There was a glittering Diwali motorcade Saturday November 4 evening in Richmond Hill. It was organized by Guyanese and Trinidadian Hindus spearheaded by popular TV personality Latchmee Singh of East Bank Demerara. The motorcade has become an annual rite the weekend before Diwali which this years is observed on November 6.
Saturday's motorcade attracted hundreds of celebrants dressed in traditional attire and thousands more of onlookers in the parade route cheering the floats and marchers. Diwali related songs were sung or played on electronic devices along the way. Business people and temples distributed mithai and other snacks along the parade route.
Diwali celebrations were also held the last couple weekends at Guyanese temples and catering halls in Queens and Bronx with cultural variety shows. Most Guyanese temples will hold their Diwali celebrations on Tuesday evening (November 6), the day recognized by New York City with official parking cancellation and excused absence of students and staff from attending school.
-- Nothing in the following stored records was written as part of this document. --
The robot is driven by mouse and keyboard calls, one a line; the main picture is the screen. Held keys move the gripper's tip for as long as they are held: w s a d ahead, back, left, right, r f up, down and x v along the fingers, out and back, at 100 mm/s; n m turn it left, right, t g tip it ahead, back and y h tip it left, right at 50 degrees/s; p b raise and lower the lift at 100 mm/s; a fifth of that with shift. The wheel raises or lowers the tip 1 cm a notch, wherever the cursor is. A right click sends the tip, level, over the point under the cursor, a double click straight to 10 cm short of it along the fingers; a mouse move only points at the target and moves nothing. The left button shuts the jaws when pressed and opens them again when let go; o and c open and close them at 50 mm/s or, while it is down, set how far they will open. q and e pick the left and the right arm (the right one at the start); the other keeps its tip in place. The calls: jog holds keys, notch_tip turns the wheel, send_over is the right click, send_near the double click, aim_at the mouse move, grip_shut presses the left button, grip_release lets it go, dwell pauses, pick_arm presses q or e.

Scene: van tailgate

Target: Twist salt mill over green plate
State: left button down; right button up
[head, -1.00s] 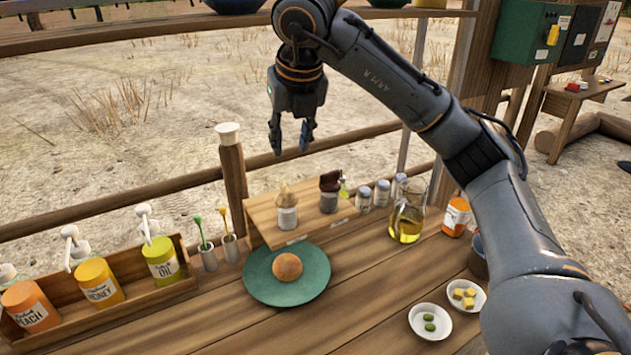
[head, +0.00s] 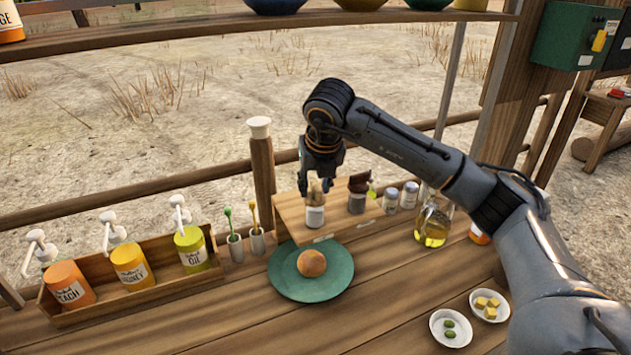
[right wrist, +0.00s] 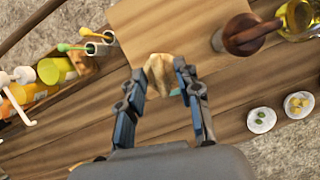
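The likely salt mill, with a pale wooden top and a white-labelled body (head: 315,216), stands upright on a small wooden stand. Its pale top also shows in the right wrist view (right wrist: 159,72). My right gripper (head: 321,188) is just over this mill, pointing down. In the right wrist view its fingers (right wrist: 159,70) are apart, with the mill top between or just beyond their tips; I cannot tell whether they touch it. The green plate (head: 288,283) lies in front of the stand with a round brown bun (head: 312,262) on it. My left gripper is not in view.
A dark mill (head: 357,197) and small jars (head: 409,194) stand close to the right, then an oil flask (head: 433,225). Left are spoon cups (head: 257,241) and a wooden box (head: 150,297) of pump bottles. Two white bowls (head: 450,341) sit at front right.

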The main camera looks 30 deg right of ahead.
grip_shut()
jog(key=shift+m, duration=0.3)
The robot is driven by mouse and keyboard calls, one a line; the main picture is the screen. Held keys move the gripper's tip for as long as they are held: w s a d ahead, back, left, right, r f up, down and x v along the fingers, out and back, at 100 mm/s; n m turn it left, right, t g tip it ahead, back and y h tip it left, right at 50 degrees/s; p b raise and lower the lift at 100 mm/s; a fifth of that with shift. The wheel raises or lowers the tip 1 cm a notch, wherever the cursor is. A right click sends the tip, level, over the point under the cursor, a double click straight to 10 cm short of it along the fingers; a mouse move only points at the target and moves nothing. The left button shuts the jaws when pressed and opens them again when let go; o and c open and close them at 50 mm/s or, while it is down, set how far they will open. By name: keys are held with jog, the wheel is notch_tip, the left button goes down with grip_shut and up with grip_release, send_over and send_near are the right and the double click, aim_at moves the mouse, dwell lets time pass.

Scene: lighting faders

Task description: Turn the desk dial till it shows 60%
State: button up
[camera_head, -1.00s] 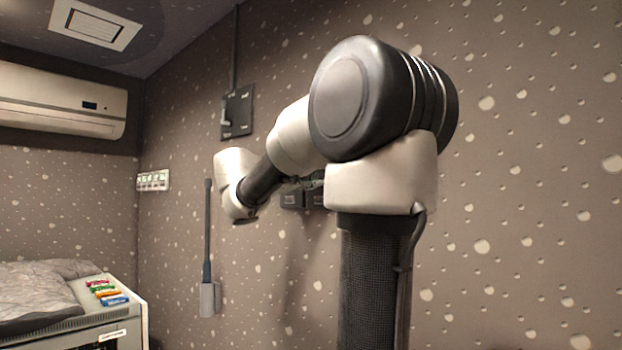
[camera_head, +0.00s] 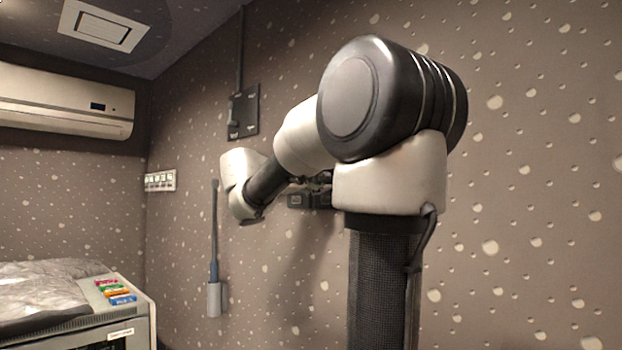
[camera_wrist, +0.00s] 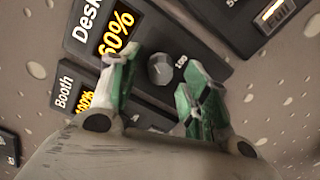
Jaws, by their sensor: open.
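The desk dial panel (camera_wrist: 150,22) is a dark plate labelled "Desk" in the wrist view. Its lit yellow display (camera_wrist: 117,33) reads 60%. The desk dial's grey faceted knob (camera_wrist: 161,69) sits on the panel beside a "100" mark. My gripper (camera_wrist: 157,88) is open, with one green-padded finger to each side of the knob and the knob showing between them. I cannot tell whether either finger touches it. In the head view, the dark wall panels (camera_head: 298,200) show partly behind my arm, and my gripper is hidden.
A "Booth" panel (camera_wrist: 68,96) with a partly hidden yellow display lies beside the desk panel. Another dark panel (camera_wrist: 250,30) is at upper right. In the head view, a switch box (camera_head: 244,112) and a grey wall holder (camera_head: 214,299) are on the wall.

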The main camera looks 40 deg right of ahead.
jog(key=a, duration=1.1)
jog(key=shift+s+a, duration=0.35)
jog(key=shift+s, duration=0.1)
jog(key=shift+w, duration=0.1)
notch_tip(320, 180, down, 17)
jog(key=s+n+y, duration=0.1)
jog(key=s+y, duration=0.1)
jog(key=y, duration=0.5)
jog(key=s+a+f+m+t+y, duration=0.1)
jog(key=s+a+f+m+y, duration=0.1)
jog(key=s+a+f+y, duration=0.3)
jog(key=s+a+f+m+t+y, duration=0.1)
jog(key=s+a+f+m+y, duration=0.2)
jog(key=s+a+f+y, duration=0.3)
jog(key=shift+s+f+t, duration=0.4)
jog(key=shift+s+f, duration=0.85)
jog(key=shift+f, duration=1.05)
Open public Diwali celebrations among Indo Caribbeans in New York started about two decades ago in Richmond Hill. Celebrations were held in school auditorium much earlier. The idea of a Diwali celebration in the park and a motorcade was conceived by religious leaders. The motorcade started out very small and has grown over time. Initially, at the vacant ground of the Arya Samaj on 133rd Street just off Liberty Avenue, there was a celebration of lit deyas and singing of Diwali related songs accompanied by traditional music as well as tassa drumming. The following year, it included a procession of people with lit deyas and candles and a few cars decorated with lights on Liberty Avenue. In following years, there were more vehicles or a small motorcade of well-lit and decorated vehicles with young ladies dressed beautifully as Mother Lakshmi atop SUVs. Some years later, a flat bed truck (with well dressed personnel) joined the procession of other brightly decorated vehicles. Over the last several years, the motorcade was transformed modeled after the ones in Guyana organzed by the Hindu Dharmic Sabha. From a small procession and vehicles, it has now grown to include several floats that traverse Liberty Avenue. A prized competition was added to its feature in last few years.
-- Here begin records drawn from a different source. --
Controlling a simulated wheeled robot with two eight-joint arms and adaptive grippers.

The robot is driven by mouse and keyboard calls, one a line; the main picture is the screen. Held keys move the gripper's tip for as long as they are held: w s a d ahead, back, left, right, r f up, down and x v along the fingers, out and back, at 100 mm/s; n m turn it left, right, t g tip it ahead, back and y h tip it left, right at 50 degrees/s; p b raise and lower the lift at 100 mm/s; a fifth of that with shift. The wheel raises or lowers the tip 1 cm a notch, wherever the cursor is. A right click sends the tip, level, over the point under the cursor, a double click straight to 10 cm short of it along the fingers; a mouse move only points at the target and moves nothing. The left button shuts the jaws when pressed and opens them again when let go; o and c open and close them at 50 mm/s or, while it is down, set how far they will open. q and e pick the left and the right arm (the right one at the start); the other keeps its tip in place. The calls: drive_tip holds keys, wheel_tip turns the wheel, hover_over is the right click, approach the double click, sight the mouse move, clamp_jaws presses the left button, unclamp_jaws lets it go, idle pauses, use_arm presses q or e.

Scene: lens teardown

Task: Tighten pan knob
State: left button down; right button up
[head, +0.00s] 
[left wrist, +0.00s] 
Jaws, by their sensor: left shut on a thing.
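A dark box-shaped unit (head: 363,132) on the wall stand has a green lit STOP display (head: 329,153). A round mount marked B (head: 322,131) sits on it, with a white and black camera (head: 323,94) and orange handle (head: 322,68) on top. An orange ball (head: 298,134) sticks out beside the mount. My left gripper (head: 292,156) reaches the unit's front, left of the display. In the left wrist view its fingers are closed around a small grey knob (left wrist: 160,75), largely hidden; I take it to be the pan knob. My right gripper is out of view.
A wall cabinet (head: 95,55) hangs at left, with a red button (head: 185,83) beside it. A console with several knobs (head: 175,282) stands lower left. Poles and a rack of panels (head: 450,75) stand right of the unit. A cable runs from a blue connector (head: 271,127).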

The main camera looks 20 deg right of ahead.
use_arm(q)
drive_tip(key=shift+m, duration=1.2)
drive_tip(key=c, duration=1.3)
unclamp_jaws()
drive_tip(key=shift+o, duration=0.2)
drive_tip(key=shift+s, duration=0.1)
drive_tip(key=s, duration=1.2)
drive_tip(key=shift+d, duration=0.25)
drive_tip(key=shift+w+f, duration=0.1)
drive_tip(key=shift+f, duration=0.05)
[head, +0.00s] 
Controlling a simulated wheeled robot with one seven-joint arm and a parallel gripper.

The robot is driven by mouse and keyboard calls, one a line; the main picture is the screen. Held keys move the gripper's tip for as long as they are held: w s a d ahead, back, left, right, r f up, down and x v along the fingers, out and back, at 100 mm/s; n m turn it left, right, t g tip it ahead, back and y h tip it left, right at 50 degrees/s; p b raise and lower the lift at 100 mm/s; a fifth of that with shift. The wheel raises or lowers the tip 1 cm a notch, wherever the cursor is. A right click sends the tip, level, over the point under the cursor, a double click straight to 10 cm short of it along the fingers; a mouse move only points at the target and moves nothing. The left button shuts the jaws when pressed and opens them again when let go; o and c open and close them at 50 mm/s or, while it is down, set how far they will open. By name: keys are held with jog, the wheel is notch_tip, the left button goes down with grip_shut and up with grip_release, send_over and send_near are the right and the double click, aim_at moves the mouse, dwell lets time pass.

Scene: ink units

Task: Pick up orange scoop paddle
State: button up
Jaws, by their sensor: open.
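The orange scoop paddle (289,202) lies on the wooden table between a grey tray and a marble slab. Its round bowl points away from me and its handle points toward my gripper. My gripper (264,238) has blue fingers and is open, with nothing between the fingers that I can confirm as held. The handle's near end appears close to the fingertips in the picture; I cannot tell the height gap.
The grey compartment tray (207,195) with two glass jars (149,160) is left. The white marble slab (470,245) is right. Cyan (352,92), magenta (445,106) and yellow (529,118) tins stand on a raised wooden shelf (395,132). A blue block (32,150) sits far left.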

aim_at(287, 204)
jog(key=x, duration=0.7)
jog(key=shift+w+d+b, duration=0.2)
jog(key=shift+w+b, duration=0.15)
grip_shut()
Saturday's parade began at 133rd Street proceeding to 123rd Street right onto 103rd Avenue and back to 133rd Street past Liberty Ave into the Cheddi Jagan Square (Arya Samaj) ground for a cultural variety concert. The floats depict various forms of Goddess Lakshmi; she is propitiated during Diwali celebrations. The few floats showed varied designs and displays of meaning behind Diwali. Several homes were brightly lit lights for the occasion. Businesses and mandirs along the parade routes were also well decorated and lit up. The parade included New York City Indo-Caribbean and South Asian police in a large gathering. Richmond Hill police closed off roads to vehicular traffic to facilitate the motorcade; traffic was diverted. There was a contest for the best float with a prize of $1000 donated by a sponsor. At the ground, several booths promoted their goods including selling traditional Indian clothing. Organizations also distributed free cultural delicacies and hot and cold beverages. A public puja (including havan ceremony) was also conducted at the ground. Many non Hindus partook in the celebrations that involved lit clay deyas, candles and electronic lamps; they also sampled the snacks and took in the concert of singing and classical dances.
Latchmee Singh thanked the volunteers, sponsors and those who assisted with the planning and organizing of the parade and the celebrations at the park. She also praised the booth owners fir displaying their products.
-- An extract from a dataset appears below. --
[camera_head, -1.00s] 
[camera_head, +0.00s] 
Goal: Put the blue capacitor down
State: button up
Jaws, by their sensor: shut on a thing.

Diwali was also observed in preceding weeks by the immigrant Indo-Guyanese and South Asian communities in New York at South Street Seaport in downtown Manhattan and in Elmhurst, Queens in the business district. Thousands attended those celebrations. New York City Council and Queens Boro observed Diwali last week. State Assembly and State Senate Members from the Queens area where Guyanese are settled will also host celebrations this week.
Liberty Avenue has been well decorated with Diwali paraphernalia. Diwali music and songs emanate from stores including those owned by Koreans and other non-Indians. Shops are stocked with lights and Diwali related goods (deyas, ghee, foods, clothing, etc.) for the festival. The avenue is teeming with shoppers as celebrants make preparation for the festival on Tuesday.